- _Goal of the exercise_
Locate each line containing the string "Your" and copy it out.

- _Material_

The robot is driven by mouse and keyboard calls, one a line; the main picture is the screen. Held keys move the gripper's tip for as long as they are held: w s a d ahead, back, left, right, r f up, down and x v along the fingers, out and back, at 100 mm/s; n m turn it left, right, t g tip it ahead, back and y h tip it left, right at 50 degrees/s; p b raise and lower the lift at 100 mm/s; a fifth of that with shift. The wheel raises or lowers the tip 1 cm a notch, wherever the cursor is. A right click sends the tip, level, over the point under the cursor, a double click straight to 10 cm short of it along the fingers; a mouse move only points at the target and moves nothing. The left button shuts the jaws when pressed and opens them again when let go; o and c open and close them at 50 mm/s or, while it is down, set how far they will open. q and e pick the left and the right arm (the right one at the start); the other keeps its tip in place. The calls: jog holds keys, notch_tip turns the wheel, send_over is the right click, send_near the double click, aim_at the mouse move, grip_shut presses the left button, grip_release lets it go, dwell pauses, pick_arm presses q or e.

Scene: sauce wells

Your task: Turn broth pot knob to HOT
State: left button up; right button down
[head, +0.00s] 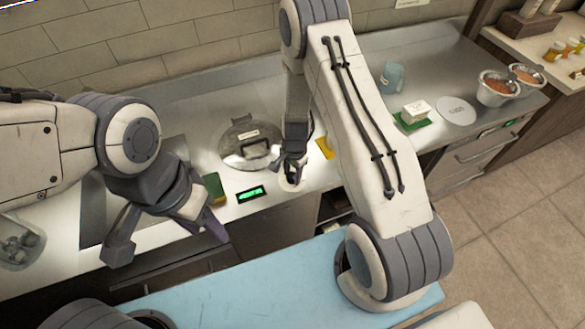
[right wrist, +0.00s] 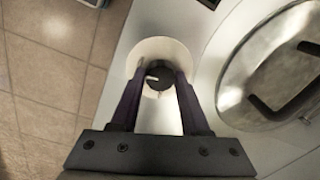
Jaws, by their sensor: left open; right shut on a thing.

==

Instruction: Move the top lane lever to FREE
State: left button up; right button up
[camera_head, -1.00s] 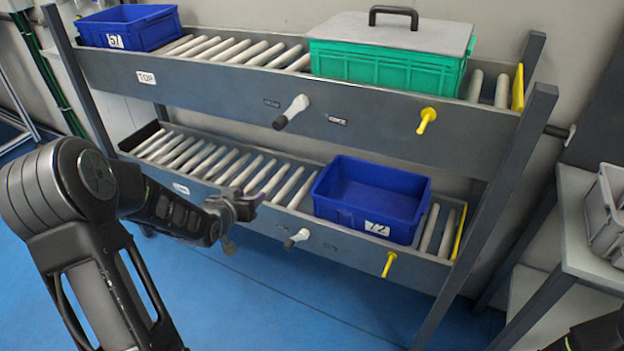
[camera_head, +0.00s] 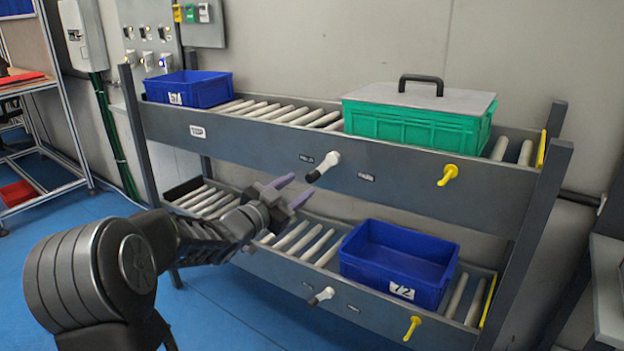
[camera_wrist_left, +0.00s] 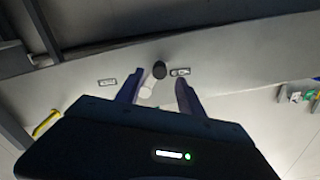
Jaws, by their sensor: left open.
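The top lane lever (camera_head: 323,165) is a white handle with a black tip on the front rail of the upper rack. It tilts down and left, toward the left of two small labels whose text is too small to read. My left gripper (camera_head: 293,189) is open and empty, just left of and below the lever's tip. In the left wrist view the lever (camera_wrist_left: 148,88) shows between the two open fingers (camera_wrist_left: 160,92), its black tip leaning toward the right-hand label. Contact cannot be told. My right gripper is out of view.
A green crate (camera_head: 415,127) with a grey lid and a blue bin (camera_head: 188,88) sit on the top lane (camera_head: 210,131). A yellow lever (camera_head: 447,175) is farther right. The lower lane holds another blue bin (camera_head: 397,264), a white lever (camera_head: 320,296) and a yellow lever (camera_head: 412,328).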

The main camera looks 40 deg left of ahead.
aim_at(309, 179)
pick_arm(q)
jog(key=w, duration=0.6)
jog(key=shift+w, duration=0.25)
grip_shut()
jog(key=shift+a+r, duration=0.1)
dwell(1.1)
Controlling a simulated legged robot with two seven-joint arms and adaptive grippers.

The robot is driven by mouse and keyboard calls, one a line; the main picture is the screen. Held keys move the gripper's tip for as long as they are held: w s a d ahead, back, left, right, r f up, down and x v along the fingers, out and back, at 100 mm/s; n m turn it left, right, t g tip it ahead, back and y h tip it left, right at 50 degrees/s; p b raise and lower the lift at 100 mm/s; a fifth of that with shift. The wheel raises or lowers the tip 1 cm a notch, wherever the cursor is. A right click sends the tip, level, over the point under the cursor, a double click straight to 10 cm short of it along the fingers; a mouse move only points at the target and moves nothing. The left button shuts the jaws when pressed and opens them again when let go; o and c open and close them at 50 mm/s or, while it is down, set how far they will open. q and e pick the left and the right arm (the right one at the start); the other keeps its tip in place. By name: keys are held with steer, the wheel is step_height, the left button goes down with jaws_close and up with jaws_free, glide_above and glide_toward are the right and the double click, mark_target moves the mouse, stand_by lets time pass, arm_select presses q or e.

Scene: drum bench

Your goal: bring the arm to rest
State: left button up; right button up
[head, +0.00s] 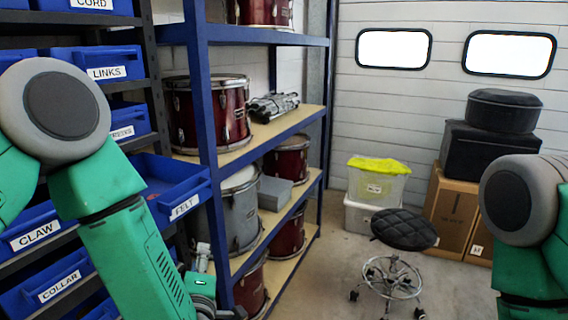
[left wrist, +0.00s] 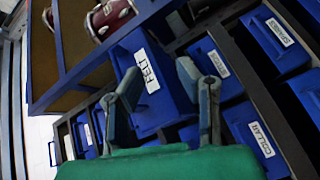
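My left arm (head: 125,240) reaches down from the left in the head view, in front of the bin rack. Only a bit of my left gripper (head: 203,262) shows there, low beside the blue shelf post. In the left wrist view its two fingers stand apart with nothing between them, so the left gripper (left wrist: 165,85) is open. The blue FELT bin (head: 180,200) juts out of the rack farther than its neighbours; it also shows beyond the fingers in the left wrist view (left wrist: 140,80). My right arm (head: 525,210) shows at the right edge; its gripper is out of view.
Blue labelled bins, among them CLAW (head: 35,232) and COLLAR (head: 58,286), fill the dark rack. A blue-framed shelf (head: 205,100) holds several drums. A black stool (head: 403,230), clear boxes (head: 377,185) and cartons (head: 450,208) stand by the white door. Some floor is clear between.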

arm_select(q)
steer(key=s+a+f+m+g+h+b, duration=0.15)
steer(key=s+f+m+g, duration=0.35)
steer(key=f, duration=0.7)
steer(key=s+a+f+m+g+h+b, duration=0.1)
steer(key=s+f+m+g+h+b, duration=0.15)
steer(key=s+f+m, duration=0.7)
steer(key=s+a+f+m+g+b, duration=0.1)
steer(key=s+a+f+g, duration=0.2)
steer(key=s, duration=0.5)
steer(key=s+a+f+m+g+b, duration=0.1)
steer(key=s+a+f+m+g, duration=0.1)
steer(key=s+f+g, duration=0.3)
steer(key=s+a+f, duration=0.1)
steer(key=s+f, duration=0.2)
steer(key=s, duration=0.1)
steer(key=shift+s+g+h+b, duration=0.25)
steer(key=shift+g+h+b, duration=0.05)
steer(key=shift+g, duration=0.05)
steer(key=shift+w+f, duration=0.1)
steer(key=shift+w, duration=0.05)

- _Completed task_
Your task: Turn broth pot knob to HOT
Your goal: bring the arm to rest

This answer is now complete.